Competition will remain keen for career positions as recreation workers because the field attracts many applicants and because the number of career positions is limited compared with the number of lower level seasonal jobs. Opportunities for staff positions should be best for persons with formal training and experience gained in part-time or seasonal recreation jobs. Those with graduate degrees should have the best opportunities for supervisory or administrative positions. Job openings also will stem from the need to replace the large numbers of workers who leave the occupation each year.

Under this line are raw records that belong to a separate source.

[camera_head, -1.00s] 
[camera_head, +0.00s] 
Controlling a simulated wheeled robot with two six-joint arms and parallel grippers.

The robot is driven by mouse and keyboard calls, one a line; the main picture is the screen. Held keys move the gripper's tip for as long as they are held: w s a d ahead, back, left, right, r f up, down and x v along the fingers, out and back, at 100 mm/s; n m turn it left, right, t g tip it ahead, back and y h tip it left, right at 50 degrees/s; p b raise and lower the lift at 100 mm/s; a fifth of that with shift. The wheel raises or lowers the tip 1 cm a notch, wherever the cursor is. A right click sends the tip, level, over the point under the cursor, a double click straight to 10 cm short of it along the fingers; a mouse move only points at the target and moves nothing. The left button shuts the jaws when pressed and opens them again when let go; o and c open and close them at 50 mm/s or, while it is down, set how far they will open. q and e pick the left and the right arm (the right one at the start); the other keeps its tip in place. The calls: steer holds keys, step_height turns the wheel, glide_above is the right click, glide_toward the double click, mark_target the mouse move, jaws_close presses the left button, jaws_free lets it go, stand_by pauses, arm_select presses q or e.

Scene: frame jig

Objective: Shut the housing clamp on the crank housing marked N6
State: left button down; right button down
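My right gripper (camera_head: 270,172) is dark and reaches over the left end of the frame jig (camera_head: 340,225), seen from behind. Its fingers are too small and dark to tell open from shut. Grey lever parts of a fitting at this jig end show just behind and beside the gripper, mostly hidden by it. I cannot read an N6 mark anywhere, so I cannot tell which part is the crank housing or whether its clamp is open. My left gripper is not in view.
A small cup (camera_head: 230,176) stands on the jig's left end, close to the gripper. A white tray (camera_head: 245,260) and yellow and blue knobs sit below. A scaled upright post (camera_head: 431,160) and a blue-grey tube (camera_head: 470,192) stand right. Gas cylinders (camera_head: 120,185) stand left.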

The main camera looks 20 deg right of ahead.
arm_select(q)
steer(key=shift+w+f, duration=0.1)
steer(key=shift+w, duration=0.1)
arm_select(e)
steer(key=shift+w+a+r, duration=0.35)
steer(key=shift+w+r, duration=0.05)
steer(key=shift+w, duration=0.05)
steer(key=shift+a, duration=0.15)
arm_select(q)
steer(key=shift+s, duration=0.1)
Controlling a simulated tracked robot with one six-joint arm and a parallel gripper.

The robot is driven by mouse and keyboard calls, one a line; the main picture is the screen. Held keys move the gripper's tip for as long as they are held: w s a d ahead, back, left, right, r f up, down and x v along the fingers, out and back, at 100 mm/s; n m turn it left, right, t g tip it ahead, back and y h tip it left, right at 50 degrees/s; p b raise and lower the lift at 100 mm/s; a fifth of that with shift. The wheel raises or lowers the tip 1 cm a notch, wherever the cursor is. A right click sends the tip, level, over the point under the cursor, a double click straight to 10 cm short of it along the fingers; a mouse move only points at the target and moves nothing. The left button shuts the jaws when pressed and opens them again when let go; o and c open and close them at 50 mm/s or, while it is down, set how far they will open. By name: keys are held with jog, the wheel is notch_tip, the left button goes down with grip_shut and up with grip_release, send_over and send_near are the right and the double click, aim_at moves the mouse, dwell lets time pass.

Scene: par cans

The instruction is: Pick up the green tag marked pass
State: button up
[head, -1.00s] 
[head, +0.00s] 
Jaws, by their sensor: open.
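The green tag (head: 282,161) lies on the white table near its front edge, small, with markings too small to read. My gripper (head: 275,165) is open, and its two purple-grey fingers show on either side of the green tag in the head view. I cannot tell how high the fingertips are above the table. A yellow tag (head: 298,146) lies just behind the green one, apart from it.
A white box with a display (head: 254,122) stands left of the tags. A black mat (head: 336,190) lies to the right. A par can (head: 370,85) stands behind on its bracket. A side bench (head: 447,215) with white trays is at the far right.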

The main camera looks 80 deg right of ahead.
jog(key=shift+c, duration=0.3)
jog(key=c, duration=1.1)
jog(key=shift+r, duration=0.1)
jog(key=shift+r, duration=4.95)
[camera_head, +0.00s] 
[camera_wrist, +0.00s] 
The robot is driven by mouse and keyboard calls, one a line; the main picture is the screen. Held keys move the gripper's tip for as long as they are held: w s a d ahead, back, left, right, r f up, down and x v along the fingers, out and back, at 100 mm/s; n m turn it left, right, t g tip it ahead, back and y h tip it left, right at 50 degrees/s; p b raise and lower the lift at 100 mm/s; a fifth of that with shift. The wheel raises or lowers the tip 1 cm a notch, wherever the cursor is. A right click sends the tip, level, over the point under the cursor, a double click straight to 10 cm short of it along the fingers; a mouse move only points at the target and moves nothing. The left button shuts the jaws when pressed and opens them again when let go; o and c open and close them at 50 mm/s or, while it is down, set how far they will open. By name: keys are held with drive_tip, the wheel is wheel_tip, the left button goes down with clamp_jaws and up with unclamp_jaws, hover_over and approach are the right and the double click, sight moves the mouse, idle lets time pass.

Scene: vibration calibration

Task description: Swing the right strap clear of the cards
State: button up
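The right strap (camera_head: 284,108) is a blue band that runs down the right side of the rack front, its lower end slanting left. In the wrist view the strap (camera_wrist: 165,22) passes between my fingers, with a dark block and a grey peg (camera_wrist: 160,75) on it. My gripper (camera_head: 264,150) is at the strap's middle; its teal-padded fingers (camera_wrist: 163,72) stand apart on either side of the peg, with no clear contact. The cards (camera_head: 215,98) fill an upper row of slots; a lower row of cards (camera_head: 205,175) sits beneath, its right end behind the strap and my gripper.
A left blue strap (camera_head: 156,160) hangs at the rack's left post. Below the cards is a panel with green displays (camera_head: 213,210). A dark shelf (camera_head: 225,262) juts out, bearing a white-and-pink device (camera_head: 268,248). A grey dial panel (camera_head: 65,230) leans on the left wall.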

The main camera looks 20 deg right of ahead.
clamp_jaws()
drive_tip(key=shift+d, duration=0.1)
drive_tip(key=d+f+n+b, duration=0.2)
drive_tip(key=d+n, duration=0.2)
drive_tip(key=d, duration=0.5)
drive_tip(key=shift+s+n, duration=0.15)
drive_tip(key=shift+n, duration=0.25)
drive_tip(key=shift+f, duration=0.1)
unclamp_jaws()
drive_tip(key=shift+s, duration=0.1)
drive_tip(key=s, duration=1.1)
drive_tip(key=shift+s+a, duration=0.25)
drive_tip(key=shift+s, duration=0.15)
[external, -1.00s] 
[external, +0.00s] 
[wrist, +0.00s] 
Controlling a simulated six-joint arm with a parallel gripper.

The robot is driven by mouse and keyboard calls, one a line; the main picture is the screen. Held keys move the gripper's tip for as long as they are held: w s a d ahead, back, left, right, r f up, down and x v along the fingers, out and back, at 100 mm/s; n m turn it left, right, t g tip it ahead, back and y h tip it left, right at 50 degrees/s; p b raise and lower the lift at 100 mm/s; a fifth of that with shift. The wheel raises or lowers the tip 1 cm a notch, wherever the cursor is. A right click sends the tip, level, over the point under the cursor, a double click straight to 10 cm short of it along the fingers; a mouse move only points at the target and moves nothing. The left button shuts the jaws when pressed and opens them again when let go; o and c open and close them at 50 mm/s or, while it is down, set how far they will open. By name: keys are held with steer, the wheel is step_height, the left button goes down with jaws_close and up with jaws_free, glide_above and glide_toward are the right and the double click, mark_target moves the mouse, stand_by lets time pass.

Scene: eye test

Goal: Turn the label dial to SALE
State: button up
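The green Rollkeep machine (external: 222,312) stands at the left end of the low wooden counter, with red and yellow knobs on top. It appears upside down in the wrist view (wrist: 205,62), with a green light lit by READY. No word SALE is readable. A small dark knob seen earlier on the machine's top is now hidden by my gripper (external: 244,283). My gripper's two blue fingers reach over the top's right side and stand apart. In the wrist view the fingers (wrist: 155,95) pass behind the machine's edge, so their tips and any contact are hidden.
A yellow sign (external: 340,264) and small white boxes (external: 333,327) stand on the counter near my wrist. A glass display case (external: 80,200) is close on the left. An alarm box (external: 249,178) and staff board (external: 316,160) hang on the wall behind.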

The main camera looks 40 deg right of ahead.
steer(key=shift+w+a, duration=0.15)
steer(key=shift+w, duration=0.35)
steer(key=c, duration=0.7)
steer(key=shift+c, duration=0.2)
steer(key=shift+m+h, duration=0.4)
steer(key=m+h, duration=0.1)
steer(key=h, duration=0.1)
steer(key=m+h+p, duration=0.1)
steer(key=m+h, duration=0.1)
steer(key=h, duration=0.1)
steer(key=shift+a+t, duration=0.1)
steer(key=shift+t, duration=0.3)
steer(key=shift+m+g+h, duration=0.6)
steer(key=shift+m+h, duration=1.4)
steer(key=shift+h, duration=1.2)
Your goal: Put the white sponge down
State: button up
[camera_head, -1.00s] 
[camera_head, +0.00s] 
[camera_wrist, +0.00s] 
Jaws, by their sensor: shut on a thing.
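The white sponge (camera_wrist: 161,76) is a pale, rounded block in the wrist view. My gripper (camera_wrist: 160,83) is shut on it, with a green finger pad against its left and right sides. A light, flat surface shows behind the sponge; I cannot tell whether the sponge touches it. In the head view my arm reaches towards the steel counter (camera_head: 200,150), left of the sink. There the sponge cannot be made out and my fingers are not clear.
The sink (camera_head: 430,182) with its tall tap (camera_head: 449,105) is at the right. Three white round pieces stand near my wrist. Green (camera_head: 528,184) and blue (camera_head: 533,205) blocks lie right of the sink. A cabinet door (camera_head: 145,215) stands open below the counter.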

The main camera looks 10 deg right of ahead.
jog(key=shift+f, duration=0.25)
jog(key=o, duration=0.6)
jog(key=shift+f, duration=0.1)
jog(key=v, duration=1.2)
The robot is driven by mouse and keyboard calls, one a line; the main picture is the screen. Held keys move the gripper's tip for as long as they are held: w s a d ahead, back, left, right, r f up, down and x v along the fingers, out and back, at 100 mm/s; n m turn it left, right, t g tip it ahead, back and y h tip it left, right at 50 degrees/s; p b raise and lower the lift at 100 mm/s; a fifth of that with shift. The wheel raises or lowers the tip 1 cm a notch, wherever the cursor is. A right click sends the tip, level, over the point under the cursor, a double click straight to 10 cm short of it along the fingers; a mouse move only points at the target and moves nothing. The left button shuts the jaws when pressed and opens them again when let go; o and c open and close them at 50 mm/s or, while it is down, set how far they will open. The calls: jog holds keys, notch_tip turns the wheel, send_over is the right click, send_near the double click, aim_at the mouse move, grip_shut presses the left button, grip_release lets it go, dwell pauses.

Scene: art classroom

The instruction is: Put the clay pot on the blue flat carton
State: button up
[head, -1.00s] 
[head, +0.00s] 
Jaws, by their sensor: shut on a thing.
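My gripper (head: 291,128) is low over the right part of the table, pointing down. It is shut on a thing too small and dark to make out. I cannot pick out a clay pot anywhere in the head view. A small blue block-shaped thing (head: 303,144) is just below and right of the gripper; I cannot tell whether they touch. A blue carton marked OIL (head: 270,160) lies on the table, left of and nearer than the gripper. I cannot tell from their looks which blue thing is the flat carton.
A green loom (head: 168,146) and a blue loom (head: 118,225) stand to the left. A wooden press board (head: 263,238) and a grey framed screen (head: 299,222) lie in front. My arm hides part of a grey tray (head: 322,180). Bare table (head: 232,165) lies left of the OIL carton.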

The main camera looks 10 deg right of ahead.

Overall employment of recreation workers is expected to grow about as fast as the average for all occupations through 2014. People will spend more time and money on recreation, spurring growth in civic and social organizations and, to a lesser degree, State and local government. Much growth will be driven by retiring baby boomers, who, with more leisure time, high disposable income, and concern for health and fitness, are expected to increase their consumption of recreation services. Job growth also will be driven by rapidly increasing employment in nursing and residential care facilities. Employment growth may be inhibited, however, by budget constraints that local governments may face over the 2004–14 projection period.
The large number of temporary, seasonal jobs in the recreation field typically are filled by high school or college students, generally do not have formal education requirements, and are open to anyone with the desired personal qualities. Employers compete for a share of the vacationing student labor force, and although salaries in recreation often are lower than those in other fields, the nature of the work and the opportunity to work outdoors are attractive to many.